Copy out lines with the word "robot" from the material that follows.

┌──

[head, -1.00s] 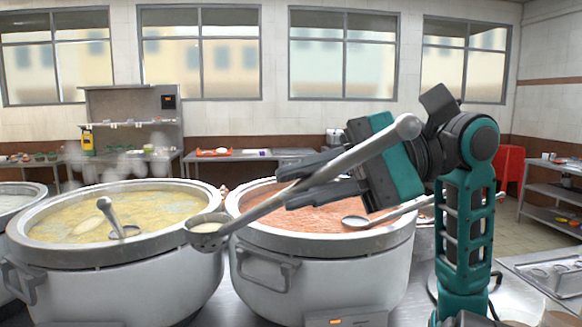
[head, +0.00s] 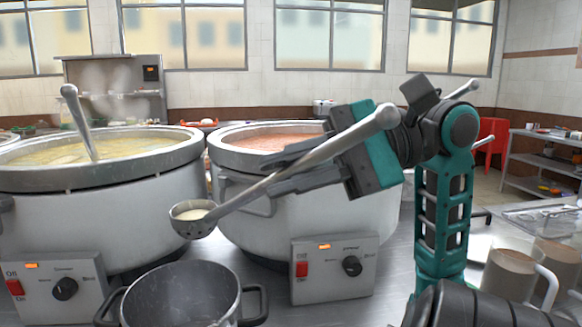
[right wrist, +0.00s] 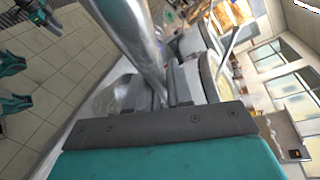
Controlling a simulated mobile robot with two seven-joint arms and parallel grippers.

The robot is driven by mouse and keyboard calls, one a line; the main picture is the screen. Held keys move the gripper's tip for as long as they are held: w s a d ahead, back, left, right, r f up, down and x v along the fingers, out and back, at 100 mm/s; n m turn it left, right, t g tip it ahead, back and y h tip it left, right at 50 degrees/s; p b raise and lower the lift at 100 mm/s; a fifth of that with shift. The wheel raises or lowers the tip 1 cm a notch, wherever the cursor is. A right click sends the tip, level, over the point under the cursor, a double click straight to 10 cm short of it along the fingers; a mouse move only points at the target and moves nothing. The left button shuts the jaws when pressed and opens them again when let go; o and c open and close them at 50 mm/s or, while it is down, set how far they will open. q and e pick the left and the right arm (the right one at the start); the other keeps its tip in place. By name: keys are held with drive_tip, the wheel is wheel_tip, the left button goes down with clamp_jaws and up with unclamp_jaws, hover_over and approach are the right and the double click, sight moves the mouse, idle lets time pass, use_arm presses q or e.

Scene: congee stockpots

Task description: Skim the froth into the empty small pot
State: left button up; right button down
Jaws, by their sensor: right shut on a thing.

└──

> [FULL ANSWER]:
Controlling a simulated mobile robot with two seven-joint arms and parallel grippers.
The robot is driven by mouse and keyboard calls, one a line; the main picture is the screen. Held keys move the gripper's tip for as long as they are held: w s a d ahead, back, left, right, r f up, down and x v along the fingers, out and back, at 100 mm/s; n m turn it left, right, t g tip it ahead, back and y h tip it left, right at 50 degrees/s; p b raise and lower the lift at 100 mm/s; a fifth of that with shift. The wheel raises or lowers the tip 1 cm a notch, wherever the cursor is. A right click sends the tip, level, over the point under the cursor, a double click straight to 10 cm short of it along the fingers; a mouse move only points at the target and moves nothing. The left button shuts the jaws when pressed and opens them again when let go; o and c open and close them at 50 mm/s or, while it is down, set how far they will open. q and e pick the left and the right arm (the right one at the start); the other keeps its tip in place. By name: keys are held with drive_tip, the wheel is wheel_tip, the left button goes down with clamp_jaws and up with unclamp_jaws, hover_over and approach are the right and the double click, sight moves the mouse, idle lets time pass, use_arm presses q or e.

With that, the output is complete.